Titel: Harry Potter und das verwunschene Kind
Autor: J. K. Rowling, Jack Thorne, John Tiffany
Verlag: Carlsen
Preis: 19,99€
Seiten: 336
Kein Buch macht in diesem Jahr mehr Aufsehen als das
Theaterskript von Joanne K. Rowling. Die achte Geschichte von Harry Potter. Das
Abenteuer geht weiter: nach 19 Jahren! Der Hype ist verständlich. Aber ist das
Buch/Theaterskript auch so gut, wie alle erwarten? Ich hatte schon Einiges über
„Harry Potter und das verwunschene Kind“ gehört und deshalb schrumpften meine
Erwartungen. Nicht alle Meinungen waren positiv, Charakteruntreue wurde unseren
heißgeliebten Protagonisten vorgeworfen. Es wurde also höchste Zeit, dass ich
mir selbst ein Urteil bildete. Das tat ich, als kleine Harry Potter-Fan
natürlich gern. Und ich kam zu einem überraschenden Ergebnis: Dank meiner
niedrigen Erwartungen war ich absolut begeistert und das überrascht mich selbst
am meisten.
Inhalt
Unsere Helden sind gealtert. Ron, Hermine und Harry haben
inzwischen ihre eigenen Familien und stehen im Berufsleben. Doch auch, wenn der
Dunkle Lord vor fast 20 Jahren diese Welt verlassen hat, ist das Leben nicht
perfekt. Harry hat sich von der Vergangenheit
erholt, doch sein Sohn Albus Severus hat mit dem Namen seines Vaters zu
kämpfen. Er hält ihn nicht für den Helden, den jedermann in ihm sehen will. Er
ist kein Gryffindor und Quidditch hasst er wie die Pest. Und überhaupt könnte
er auf Howgwarts verzichten! Als sich die Chance auftut Vergangenheit und
Gegenwart zu verändern, ist Albus mit seinem Freund Scorpius zur Stelle. Doch
was geschieht, wenn man den Lauf der Geschichte ändern will? Können die dunklen
Mächte auch in dieser Geschichte besiegt werden?
Meinung
Ich erwähnte bereits, dass ich mit keinerlei Erwartungen an
das Buch ging. Noch besser eigentlich. Ich befürchtete, dass es nicht gut sein
würde. Ich gehörte nicht zu denen, die die alten sieben Bücher noch einmal
gelesen haben, um sich auf diesen Teil vorzubereiten. Im Nachhinein bin ich
darüber sehr froh! Ich hatte Abstand zu der Geschichte und fühlte mich authentisch in die Lage versetzt, dass tatsächlich 19 Jahre vergangen seien.

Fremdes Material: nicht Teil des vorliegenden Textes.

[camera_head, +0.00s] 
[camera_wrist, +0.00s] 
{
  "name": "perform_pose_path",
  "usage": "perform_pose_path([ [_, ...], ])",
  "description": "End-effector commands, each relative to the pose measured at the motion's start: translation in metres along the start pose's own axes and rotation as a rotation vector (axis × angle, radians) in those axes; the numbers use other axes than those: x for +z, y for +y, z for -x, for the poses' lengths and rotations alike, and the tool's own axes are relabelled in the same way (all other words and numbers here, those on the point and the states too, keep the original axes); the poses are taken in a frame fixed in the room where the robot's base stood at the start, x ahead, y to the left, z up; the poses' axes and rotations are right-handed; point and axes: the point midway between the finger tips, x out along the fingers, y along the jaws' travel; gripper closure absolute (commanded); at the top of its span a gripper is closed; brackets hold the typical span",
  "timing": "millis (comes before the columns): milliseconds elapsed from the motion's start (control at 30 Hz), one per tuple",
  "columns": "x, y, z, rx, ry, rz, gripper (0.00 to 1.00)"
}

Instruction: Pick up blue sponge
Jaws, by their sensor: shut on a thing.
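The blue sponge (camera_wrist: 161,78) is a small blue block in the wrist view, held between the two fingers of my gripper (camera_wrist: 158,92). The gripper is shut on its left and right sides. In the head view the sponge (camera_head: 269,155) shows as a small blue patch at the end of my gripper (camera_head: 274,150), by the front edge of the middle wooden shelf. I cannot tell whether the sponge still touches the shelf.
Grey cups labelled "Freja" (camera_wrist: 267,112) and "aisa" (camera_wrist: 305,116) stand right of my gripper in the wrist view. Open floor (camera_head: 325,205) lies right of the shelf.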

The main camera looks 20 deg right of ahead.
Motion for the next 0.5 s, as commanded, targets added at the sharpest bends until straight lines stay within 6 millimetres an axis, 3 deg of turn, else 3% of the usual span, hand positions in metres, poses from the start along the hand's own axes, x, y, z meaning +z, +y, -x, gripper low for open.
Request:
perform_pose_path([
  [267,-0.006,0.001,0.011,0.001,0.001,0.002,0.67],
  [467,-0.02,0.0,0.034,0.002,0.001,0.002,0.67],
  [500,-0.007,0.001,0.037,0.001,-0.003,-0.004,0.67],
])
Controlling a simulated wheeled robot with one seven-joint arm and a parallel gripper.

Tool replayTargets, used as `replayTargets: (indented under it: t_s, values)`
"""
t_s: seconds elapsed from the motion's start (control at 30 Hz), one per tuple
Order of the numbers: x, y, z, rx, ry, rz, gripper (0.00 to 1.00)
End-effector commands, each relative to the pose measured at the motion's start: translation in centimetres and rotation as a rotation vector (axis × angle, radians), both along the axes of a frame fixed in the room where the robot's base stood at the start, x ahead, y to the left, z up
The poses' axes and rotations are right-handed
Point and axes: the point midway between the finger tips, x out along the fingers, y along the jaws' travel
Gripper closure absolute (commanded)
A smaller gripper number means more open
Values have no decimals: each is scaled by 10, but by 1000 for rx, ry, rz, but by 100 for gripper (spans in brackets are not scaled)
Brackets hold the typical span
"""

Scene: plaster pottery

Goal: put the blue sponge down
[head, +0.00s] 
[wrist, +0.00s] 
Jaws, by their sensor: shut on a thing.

Unsere alten Helden haben sich verändert und neben ihnen treten neue Figuren
auf. Viele von uns sind mit Harry Potter aufgewachsen, manche haben inzwischen
selbst Kinder. Meiner Meinung nach gelingt dieser Rollenwechsel gut. Wer von
uns ist 19 Jahre später schon noch derselbe? Die Veränderung der Charaktere
fand ich einleuchtend und realistisch. Oftmals wird angemerkt, dass vor allem
Ron als Vollidiot auftritt und in ernsten Situationen nur dumme Scherze macht.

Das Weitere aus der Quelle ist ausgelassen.